» **EXERCISE OBJECTIVE**: Every line in the listing below from the one with "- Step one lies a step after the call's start" through the one with "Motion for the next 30" is to be reproduced exactly, both ends included; leave out the rest.

» **SUPPLIED INFORMATION**:
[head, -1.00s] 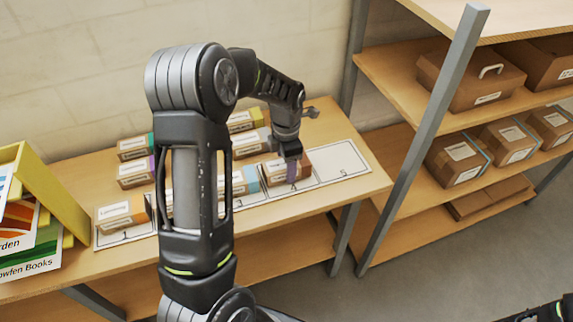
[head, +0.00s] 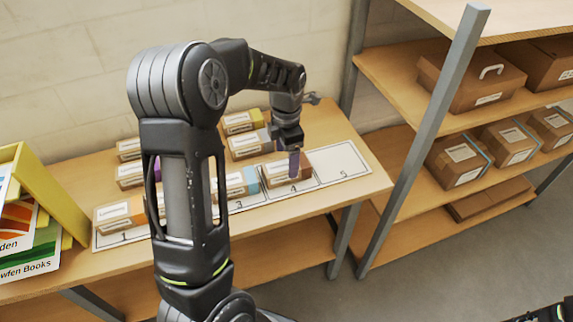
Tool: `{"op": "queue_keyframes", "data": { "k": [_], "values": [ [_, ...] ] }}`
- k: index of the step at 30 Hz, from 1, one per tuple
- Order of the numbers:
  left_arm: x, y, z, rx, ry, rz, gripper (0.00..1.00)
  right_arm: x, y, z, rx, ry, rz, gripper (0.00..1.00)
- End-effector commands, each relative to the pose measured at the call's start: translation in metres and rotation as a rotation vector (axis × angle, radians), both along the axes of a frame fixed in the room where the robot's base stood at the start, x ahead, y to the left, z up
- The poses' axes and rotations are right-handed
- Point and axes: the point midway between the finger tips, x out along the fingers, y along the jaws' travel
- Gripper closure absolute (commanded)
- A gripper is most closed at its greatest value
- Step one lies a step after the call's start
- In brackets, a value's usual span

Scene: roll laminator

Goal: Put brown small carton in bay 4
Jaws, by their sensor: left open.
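The brown small carton (head: 278,177), with a white label, sits in bay 4 of the white numbered strip (head: 338,166). A teal-ended carton (head: 236,184) stands just left of it, in bay 3. My left gripper (head: 294,166) is open and points down at the brown carton. Its purple-grey finger overlaps the carton in the picture, and I cannot tell whether it touches it. The other finger is hard to make out. My right gripper is not in view; only a dark piece of my arm shows at the lower right.
Bay 5 (head: 343,158) is empty. An orange-ended carton (head: 114,215) sits in bay 1. Several cartons stand in rows behind the strip. My left arm hides the area around bay 2. A yellow book holder (head: 45,195) is at left. A shelf post (head: 424,135) rises at right.

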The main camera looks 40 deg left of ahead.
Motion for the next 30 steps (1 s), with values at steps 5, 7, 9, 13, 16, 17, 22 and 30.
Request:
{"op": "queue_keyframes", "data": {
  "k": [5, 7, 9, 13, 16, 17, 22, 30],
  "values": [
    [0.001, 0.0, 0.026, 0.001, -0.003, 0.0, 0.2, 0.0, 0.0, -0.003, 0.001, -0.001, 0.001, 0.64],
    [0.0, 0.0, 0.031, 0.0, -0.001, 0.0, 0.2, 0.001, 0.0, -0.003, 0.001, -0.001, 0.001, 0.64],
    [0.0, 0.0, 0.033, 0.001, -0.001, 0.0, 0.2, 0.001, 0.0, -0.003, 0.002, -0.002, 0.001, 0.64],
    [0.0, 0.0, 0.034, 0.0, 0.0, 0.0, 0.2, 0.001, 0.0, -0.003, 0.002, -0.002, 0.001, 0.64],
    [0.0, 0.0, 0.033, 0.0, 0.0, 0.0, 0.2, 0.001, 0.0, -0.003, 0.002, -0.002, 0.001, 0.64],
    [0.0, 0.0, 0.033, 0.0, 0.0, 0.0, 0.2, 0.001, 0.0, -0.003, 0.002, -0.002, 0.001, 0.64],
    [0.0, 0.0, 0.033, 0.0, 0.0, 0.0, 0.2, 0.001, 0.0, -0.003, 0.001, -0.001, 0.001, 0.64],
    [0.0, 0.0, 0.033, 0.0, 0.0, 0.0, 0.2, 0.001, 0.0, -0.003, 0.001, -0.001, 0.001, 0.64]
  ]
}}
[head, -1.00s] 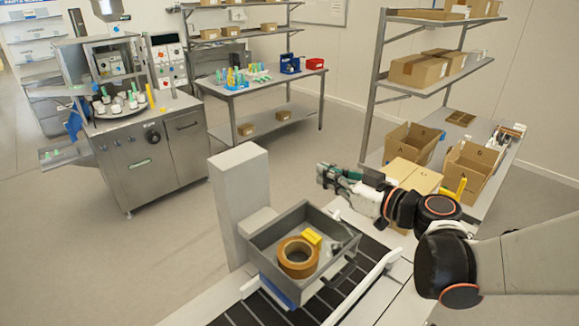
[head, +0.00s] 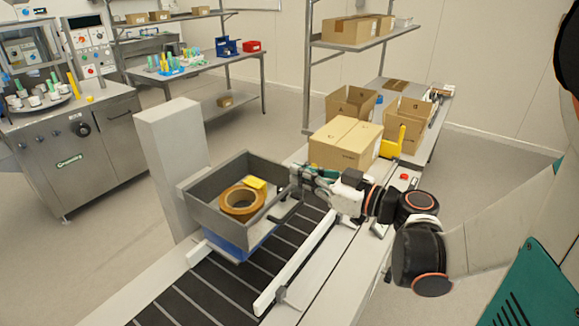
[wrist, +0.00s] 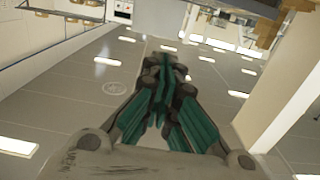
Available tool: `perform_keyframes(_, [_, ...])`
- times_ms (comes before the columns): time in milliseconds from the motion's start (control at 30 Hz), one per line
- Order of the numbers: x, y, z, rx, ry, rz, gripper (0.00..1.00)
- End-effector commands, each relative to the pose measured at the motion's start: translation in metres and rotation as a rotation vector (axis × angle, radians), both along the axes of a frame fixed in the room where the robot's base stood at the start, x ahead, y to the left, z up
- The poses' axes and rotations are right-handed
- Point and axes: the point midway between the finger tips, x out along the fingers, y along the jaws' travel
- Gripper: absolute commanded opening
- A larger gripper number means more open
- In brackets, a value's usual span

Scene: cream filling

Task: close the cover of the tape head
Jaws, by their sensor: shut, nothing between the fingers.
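The tape head (head: 243,164) is an open grey box above the conveyor (head: 200,285). A brown tape roll (head: 222,203) and a yellow part (head: 255,183) show inside it. I cannot clearly tell its cover from its walls. My gripper (head: 292,172) is at the box's right side, near its upper right edge; I cannot tell whether they touch. The green fingers of my gripper (wrist: 165,72) are together and empty in the wrist view. The tape head cannot be made out clearly in the wrist view.
A grey column (head: 172,165) stands left of the tape head. A white side rail (head: 300,265) runs along the conveyor. A closed carton (head: 345,143) sits behind my gripper. Open cartons (head: 408,118) and a yellow part stand further back. Free floor lies at the left.

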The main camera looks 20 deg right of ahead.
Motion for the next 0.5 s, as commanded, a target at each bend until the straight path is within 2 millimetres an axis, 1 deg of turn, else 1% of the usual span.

» **ANSWER IN FULL**:
- Step one lies a step after the call's start
- In brackets, a value's usual span

Scene: roll laminator

Goal: Put brown small carton in bay 4
Jaws, by their sensor: left open.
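The brown small carton (head: 278,177), with a white label, sits in bay 4 of the white numbered strip (head: 338,166). A teal-ended carton (head: 236,184) stands just left of it, in bay 3. My left gripper (head: 294,166) is open and points down at the brown carton. Its purple-grey finger overlaps the carton in the picture, and I cannot tell whether it touches it. The other finger is hard to make out. My right gripper is not in view; only a dark piece of my arm shows at the lower right.
Bay 5 (head: 343,158) is empty. An orange-ended carton (head: 114,215) sits in bay 1. Several cartons stand in rows behind the strip. My left arm hides the area around bay 2. A yellow book holder (head: 45,195) is at left. A shelf post (head: 424,135) rises at right.

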The main camera looks 40 deg left of ahead.
Motion for the next 30 steps (1 s), with values at steps 5, 7, 9, 13, 16, 17, 22 and 30.

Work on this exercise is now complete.